***** Data lines
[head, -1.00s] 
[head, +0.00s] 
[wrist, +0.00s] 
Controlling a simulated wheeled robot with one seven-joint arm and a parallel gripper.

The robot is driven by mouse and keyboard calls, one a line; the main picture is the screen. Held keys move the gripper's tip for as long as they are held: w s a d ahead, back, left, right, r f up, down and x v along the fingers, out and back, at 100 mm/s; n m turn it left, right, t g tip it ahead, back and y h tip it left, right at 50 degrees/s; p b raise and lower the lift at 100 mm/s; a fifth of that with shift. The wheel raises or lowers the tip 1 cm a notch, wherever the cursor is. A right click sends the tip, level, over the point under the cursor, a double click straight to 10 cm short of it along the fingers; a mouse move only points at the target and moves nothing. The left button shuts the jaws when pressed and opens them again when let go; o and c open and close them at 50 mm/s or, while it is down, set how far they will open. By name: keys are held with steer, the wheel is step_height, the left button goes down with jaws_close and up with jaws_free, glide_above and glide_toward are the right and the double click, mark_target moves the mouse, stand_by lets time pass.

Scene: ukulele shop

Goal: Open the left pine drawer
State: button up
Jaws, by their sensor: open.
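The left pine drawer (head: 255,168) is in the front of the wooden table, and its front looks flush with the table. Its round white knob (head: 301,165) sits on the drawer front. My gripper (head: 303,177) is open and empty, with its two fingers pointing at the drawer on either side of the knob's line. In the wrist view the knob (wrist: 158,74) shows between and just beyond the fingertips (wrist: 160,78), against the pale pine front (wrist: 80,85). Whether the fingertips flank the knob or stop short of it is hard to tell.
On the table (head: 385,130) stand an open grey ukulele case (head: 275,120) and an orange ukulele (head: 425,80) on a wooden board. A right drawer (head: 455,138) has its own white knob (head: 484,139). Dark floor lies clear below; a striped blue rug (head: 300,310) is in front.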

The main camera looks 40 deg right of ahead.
**********
▶ _Short problem_:
Repeat these lines exactly and nothing more: the one containing "[wrist, +0.00s]", the one containing "State: button up", and all the lines between.

▶ _Exercise output_:
[wrist, +0.00s] 
Controlling a simulated wheeled robot with one seven-joint arm and a parallel gripper.

The robot is driven by mouse and keyboard calls, one a line; the main picture is the screen. Held keys move the gripper's tip for as long as they are held: w s a d ahead, back, left, right, r f up, down and x v along the fingers, out and back, at 100 mm/s; n m turn it left, right, t g tip it ahead, back and y h tip it left, right at 50 degrees/s; p b raise and lower the lift at 100 mm/s; a fifth of that with shift. The wheel raises or lowers the tip 1 cm a notch, wherever the cursor is. A right click sends the tip, level, over the point under the cursor, a double click straight to 10 cm short of it along the fingers; a mouse move only points at the target and moves nothing. The left button shuts the jaws when pressed and opens them again when let go; o and c open and close them at 50 mm/s or, while it is down, set how far they will open. By name: keys are held with steer, the wheel is step_height, the left button goes down with jaws_close and up with jaws_free, glide_above and glide_toward are the right and the double click, mark_target moves the mouse, stand_by lets time pass.

Scene: ukulele shop

Goal: Open the left pine drawer
State: button up

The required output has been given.